┌─ PROVIDED DATA

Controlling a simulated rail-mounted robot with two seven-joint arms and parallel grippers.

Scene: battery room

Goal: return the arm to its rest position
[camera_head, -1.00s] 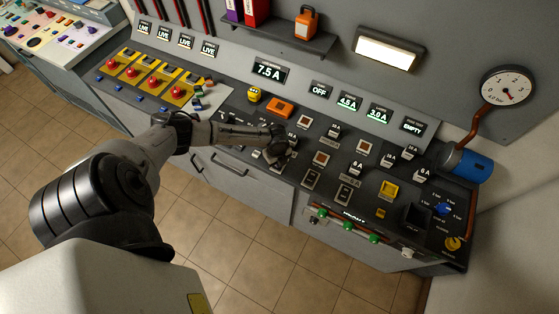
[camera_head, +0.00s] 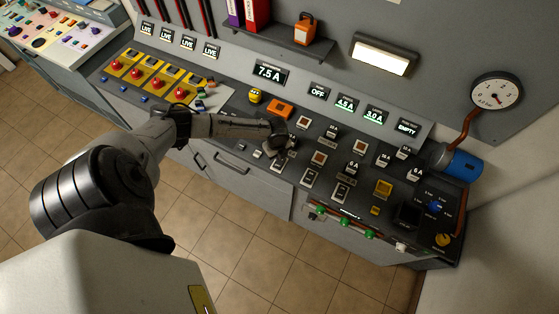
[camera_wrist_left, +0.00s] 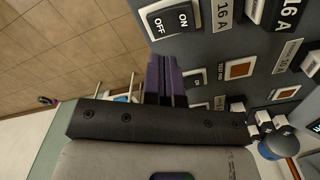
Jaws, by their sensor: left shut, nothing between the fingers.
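My left arm (camera_head: 225,125) reaches from the lower left across to the dark control panel in the head view. Its gripper (camera_head: 279,160) is over the front middle of the panel, among the rocker switches and orange-lit square buttons. In the left wrist view the gripper fingers (camera_wrist_left: 163,80) are shut together with nothing between them. Whether the fingertips touch the panel cannot be told. My right gripper is not in view.
A shelf (camera_head: 285,40) with binders and an orange padlock-shaped item (camera_head: 304,28) is above the panel. Red knobs (camera_head: 135,73) on yellow plates are at the left. A gauge (camera_head: 496,91) and a blue cylinder (camera_head: 463,163) are at the right. Open tiled floor (camera_head: 245,250) lies in front.

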└─

→ **REQUIREMENT**: Omit the pictures, then repeat exactly each line from the beginning of the listing through the line with "[camera_wrist_left, +0.00s]".

→ **RESPONSE**:
Controlling a simulated rail-mounted robot with two seven-joint arms and parallel grippers.

Scene: battery room

Goal: return the arm to its rest position
[camera_head, -1.00s] 
[camera_head, +0.00s] 
[camera_wrist_left, +0.00s] 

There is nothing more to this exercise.